I am fascinated with the genre of graphic novels. Fans of graphic novels are incredibly passionate about their favorite titles, and discussions between fans can quickly lead to intense debates regarding such questions as which titles belong in the genre, how to define the genre or when the genre began.
When I asked friends to recommend titles to ease me into the genre, I was bombarded with suggestions. Inevitably, a debate arose over which titles were best suited for someone who is new to reading graphic novels. I dutifully scoured through the recommendations and discovered that many graphic novels are indeed as interesting and intelligent as the traditional novel.
For a complete list of the titles I browsed through, click here.
What is a graphic novel? Rather than risk a whole new debate by attempting to define it myself, I will instead refer curious minds to Paul Gravett's Graphic Novels: Everything You Need to Know. This book provides an excellent summary of the graphic novel movement with beautiful illustrations from some of the most important titles in the genre.
The Sandman is a gothic deity who wanders in and out of people’s dreams and nightmares, weaving the stories that keep us occupied in our sleep. In the first collection of Neil Gaiman's epic series, The Sandman is held captive and Gaiman brilliantly depicts the horrors of a dreamless world. When The Sandman finally escapes he must recover his stolen tools and reclaim the realm of dreams. Gaiman has an amazing way with words and adding beautifully dark pictures to the mix drew me completely into his world.
In this Pulitzer-Prize winner, Art Spiegelman interviews his father regarding his life during WWII and the Holocaust. Spiegelman’s narration stays true to his father’s voice and I truly felt at times as though I were sitting and listening to the story of the holocaust straight from the mouth of a survivor. The bizarre twist on the story is that the characters are depicted as different animal species, representing the brutality and absurdity that comes when people try to separate each other by nationality, race, or religion.
This is an amazing book that mixes traditional novel chapters with the graphic novel format. The story is at once a critique on the concerns of modern life and an examination of the role superheroes play in the modern psyche. It paints a bleak picture that is just too difficult to turn away from and quickly becomes too compelling to even want to put down. The segments of traditional text chapters make this a perfect segway for people who are just getting used to the graphic novel format.

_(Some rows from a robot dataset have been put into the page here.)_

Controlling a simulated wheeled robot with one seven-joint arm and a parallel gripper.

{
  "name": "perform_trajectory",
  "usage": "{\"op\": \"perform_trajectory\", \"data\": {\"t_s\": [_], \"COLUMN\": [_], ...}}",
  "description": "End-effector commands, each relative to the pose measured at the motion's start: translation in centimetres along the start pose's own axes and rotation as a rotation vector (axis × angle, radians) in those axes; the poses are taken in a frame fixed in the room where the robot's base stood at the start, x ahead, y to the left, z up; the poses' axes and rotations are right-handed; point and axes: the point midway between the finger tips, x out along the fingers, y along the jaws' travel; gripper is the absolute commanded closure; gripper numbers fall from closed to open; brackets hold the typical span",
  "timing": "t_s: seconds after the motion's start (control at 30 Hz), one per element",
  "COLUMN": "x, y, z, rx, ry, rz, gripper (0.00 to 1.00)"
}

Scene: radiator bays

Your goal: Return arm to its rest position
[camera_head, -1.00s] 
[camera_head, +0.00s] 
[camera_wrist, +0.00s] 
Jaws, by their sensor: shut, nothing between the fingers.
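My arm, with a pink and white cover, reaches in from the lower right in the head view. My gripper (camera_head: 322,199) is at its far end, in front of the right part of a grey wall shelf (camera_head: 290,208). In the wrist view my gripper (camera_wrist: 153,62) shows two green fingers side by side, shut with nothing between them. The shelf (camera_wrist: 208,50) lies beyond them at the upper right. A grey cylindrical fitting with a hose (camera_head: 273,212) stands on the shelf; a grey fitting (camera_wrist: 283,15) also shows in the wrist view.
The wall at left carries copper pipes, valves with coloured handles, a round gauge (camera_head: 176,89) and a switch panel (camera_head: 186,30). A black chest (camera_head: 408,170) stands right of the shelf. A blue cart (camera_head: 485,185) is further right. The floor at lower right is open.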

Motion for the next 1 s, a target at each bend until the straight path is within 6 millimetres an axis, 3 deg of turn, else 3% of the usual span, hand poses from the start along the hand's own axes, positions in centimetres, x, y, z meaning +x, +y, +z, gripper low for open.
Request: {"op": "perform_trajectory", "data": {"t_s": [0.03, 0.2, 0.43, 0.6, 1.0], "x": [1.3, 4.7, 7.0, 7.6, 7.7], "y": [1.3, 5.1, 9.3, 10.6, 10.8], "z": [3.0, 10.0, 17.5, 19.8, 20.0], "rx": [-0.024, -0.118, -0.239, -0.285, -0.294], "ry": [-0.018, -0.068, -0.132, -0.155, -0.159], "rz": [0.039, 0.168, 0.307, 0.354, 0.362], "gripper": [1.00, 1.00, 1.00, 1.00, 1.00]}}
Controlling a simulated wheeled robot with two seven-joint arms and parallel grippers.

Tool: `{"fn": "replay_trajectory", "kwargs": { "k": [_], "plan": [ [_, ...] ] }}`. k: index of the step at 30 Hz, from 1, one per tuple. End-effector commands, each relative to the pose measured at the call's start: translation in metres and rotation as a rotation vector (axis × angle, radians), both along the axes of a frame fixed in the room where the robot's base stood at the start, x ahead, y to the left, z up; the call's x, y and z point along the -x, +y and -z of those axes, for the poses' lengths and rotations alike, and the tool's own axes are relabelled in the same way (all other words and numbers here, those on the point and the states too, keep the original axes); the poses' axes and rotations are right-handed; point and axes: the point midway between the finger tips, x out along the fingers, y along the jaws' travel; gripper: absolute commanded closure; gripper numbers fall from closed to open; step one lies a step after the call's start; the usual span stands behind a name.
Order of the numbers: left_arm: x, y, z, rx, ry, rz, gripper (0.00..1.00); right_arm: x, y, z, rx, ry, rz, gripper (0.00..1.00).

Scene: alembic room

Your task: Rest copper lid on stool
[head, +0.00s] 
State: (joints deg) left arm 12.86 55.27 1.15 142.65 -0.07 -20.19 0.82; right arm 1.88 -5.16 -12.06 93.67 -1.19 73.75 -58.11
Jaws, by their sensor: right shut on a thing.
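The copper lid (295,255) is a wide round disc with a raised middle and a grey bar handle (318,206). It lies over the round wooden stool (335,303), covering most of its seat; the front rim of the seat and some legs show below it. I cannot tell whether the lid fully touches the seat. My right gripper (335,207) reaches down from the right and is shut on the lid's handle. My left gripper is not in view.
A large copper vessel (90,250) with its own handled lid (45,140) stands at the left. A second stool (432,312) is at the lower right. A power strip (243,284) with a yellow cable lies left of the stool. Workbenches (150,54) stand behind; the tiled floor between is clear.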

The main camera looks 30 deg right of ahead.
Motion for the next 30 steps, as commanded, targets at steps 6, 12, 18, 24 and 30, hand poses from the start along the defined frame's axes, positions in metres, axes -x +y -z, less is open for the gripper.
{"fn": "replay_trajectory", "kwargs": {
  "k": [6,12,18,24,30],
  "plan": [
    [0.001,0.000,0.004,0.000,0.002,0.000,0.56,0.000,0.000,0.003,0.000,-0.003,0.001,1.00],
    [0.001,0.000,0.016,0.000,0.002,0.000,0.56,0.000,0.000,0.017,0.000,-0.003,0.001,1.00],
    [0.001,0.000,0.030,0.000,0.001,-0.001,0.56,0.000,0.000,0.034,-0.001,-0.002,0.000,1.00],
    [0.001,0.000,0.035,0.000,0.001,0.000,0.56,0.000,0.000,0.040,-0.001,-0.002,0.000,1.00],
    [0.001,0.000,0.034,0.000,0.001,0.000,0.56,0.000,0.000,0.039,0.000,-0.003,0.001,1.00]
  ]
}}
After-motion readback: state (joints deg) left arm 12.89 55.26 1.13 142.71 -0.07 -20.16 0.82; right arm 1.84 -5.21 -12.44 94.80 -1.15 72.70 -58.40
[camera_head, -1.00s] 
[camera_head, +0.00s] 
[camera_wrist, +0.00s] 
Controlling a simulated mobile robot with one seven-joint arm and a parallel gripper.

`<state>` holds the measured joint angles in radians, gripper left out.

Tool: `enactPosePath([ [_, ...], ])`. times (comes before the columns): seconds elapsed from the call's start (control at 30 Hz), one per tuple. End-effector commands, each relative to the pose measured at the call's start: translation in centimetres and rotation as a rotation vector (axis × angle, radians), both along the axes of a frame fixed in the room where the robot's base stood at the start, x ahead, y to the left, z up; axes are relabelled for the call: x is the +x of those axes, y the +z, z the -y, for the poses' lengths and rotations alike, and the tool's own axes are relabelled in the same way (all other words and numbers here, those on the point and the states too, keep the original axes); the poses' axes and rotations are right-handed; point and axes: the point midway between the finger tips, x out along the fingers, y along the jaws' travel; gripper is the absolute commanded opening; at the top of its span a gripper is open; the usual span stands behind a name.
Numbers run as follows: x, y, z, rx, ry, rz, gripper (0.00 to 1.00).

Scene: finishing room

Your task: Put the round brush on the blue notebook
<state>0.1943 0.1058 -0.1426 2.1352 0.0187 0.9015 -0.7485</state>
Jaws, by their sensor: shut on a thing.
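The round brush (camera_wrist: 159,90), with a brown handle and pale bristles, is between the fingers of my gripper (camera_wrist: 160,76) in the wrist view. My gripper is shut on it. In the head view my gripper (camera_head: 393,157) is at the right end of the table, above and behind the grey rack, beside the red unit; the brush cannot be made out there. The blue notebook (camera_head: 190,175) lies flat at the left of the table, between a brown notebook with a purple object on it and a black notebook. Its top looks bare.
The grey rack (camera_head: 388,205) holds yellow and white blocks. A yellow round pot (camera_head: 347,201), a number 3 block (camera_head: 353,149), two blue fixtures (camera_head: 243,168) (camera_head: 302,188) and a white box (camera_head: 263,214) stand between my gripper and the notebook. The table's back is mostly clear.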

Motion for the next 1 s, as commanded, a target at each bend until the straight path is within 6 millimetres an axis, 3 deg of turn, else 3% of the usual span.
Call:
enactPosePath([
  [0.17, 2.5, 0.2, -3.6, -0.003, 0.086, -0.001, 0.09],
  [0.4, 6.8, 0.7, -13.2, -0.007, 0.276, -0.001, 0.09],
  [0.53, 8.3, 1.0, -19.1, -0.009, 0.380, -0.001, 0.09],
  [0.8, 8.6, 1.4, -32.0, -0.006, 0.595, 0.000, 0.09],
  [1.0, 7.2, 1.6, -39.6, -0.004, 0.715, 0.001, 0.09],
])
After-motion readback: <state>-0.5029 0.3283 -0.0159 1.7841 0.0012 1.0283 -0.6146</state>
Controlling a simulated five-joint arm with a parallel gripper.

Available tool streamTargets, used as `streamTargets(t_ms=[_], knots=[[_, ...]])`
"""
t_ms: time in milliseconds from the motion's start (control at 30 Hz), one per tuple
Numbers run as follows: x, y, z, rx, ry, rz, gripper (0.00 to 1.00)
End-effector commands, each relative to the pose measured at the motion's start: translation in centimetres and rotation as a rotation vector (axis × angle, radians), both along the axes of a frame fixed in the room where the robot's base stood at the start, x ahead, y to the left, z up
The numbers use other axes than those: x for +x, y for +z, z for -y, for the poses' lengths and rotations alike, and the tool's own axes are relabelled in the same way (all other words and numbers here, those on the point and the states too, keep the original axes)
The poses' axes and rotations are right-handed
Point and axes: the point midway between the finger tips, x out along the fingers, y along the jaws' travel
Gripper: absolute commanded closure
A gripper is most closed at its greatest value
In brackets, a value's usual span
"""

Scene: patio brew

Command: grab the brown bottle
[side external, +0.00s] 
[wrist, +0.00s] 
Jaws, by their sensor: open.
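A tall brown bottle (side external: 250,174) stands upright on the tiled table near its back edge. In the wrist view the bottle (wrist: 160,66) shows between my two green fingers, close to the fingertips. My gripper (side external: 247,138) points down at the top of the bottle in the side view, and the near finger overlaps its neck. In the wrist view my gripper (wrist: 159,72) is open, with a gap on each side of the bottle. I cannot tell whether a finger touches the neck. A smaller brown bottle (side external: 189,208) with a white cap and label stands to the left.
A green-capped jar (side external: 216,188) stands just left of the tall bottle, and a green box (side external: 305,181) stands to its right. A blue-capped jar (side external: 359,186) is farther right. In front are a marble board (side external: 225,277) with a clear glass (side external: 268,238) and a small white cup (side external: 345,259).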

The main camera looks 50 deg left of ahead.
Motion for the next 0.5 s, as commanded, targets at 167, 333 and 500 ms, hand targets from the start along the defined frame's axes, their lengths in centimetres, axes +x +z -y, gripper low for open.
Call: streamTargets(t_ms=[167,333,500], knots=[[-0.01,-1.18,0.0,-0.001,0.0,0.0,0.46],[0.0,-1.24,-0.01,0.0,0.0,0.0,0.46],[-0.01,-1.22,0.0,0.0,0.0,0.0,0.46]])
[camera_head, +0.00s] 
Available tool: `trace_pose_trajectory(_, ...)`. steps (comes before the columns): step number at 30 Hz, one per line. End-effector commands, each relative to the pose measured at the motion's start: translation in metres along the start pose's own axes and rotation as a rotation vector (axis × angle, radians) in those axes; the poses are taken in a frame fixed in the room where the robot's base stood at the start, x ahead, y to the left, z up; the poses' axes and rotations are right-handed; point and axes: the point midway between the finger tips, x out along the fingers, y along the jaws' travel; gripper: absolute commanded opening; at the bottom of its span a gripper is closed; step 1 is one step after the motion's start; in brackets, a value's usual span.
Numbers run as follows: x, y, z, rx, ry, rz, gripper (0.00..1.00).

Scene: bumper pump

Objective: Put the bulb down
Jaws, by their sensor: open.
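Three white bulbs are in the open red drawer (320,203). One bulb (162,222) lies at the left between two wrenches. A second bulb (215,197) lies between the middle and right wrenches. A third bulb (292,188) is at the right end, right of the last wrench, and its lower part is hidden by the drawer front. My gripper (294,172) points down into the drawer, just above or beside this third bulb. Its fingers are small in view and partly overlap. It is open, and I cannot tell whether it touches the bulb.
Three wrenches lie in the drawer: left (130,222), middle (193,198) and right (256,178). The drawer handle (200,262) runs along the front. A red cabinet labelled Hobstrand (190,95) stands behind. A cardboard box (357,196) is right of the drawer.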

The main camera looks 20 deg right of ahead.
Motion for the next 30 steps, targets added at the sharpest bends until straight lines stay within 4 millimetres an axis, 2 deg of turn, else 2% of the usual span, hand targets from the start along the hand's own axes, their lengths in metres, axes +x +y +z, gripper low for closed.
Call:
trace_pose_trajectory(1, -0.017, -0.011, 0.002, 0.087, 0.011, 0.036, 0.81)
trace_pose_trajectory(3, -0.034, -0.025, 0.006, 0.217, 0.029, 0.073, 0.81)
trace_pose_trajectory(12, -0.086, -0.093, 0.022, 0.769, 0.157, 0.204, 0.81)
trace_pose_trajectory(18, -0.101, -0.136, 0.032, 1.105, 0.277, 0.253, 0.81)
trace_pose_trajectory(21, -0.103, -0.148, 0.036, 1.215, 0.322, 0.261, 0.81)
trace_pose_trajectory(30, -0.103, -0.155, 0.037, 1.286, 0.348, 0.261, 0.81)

If you are a fan of 19th-century classics such as Sherlock Holmes, Dracula, Dr. Jekyll and Mr. Hyde or 20,000 Leagues Under the Sea, this is the perfect graphic novel for you. Most of my favorite books come from that time period and I found myself giddy from all of the references and allusions found in this book. The League is a gathering of Britain’s top fictional heroes from the 19th century. All of the above-mentioned books have characters who appear in this tale, and there are many more surprises waiting.